Blog: Passing it on another year

Rib-Davis
Rib Davis, the project’s Oral Historian

We’re coming to the end of another year of the Pass It On project, and where are we? Much further than we thought we would be!  The number of interviews conducted is well past what we had planned (over 40) and many of them have already been transcribed. The quality of the interviews has also been getting better and better. This isn’t because we have found better interviewees – we have had tremendously interesting people talking to us from the start – but because the interviewing technique has gradually improved. The Pass It On team of interviewers have been prepared to get together to listen to each other’s interviews not just for the content but also to examine together their interview technique. This is a rather brave thing to do, as it really is exposing to have your interview played back in front of other people to be analysed and learned from, but this is what has happened, and the results are very clear.

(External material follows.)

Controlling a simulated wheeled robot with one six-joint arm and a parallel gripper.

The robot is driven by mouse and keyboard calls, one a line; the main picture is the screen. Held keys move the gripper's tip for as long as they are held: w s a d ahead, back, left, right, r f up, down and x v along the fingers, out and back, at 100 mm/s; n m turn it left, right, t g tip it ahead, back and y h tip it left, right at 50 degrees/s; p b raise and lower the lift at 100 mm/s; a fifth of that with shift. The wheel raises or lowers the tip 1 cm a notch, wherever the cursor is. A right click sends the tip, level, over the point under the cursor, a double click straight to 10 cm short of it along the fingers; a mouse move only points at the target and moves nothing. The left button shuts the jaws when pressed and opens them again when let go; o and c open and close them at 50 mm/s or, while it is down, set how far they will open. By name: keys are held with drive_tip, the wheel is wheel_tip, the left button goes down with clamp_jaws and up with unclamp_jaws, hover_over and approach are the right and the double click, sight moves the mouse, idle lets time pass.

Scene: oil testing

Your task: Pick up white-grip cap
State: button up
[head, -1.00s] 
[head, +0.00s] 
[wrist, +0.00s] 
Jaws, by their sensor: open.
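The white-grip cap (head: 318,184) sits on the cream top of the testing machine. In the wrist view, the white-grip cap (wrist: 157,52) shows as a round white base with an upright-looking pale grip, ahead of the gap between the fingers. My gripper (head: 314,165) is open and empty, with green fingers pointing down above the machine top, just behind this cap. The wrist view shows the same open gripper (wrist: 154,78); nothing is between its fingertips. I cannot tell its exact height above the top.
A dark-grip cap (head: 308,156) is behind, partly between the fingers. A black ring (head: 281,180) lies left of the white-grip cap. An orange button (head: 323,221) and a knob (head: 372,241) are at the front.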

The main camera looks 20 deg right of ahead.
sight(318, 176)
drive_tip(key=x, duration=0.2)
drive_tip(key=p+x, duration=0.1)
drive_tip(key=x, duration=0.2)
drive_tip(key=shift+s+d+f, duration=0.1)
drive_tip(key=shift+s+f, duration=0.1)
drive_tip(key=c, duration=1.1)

The interviewees have been of all sorts, from one-time visitors to the long-time Director of the Youth Theatre, from people working Front of House to those who were at the heart of the organisation when it first started.  There have been stories of great productions and dismal ones, of backstage support and dressing room rancour, of the town becoming tremendously proud of its theatre and at the same time the unmistakable whiff of class in some of the involvement. What emerges is a spoken history of the theatre, certainly, but we also see strong elements of a social history of the town.

all in the telling
Mark Hayhurst, Rib Davis, Kate Mosse and Kate Wheeler prep for their panel discussion ‘It’s All in the Telling’, a Pass It On event held in October 2014

One high point of the year was the panel discussion, It’s All In The Telling, during the run of Mark Hayhurst’s stunning play Taken at Midnight.  I was lucky enough to be a member of the panel along with Mark and Kate Wheeler from the National Archives; the discussion was chaired with verve and humour by the novelist and former Chichester Theatre Executive Kate Mosse. We discussed in depth the ways in which historical events are represented in plays and novels.  My own perspective was in part from oral history-based theatre. I found the exchange of views stimulating – and that included the views of the audience, not just the panel.  We kept coming back to the question of ‘what is truth?’ Is there ever one truth, or are there always multiple truths, and if so how do we portray that?  These are not merely academic questions. When it comes to editing and using the material from the Pass It On interviews they are precisely the questions that will have to be addressed. Watch this space.